State the number of lines that include the string "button", and write nothing else.

== INFORMATION SUPPLIED ==
···
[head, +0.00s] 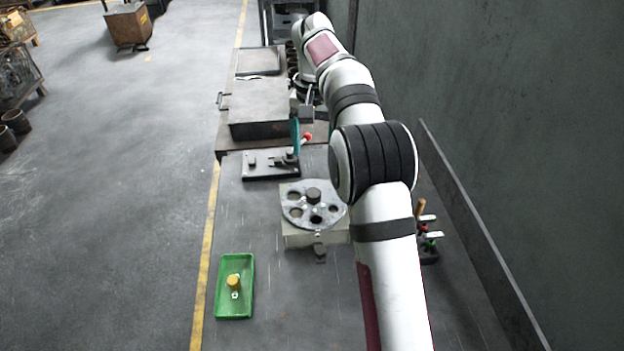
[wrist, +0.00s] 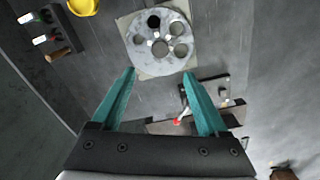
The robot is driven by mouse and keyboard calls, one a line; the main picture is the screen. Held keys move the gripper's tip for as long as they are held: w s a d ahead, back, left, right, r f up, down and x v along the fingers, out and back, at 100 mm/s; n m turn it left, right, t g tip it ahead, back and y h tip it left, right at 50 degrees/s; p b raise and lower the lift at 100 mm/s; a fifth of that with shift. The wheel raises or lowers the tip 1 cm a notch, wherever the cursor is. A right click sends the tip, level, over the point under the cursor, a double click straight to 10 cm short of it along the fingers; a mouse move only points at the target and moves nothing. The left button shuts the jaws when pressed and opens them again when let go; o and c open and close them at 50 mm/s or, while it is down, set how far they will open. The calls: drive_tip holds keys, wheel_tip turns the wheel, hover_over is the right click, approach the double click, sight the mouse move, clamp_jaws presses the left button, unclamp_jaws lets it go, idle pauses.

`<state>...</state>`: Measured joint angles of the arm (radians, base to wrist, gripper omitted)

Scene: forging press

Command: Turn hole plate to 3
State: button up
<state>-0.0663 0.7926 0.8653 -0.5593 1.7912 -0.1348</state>
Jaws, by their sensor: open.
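The hole plate (head: 296,213) is a round grey disc with several holes of different sizes, on a pale square base (head: 300,238). The wrist view shows the plate (wrist: 168,17) ahead of the fingertips, with one hole dark. I cannot read any numbers on it. My gripper (wrist: 160,74) is open and empty, its two teal fingers apart from the plate. In the head view one teal finger of my gripper (head: 296,133) shows beyond the plate, above the lever fixture; the other is not clearly visible.
A black fixture (head: 262,173) with a red-tipped lever (head: 307,136) stands behind the plate. A green tray (head: 223,303) with a yellow piece (head: 234,281) lies front left. A tool rack (head: 429,253) stands right. A yellow object (wrist: 83,7) shows at the wrist view's top.

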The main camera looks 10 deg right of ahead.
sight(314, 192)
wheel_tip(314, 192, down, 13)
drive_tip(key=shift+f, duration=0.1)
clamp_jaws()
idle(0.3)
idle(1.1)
···
== EXERCISE RESULT ==
2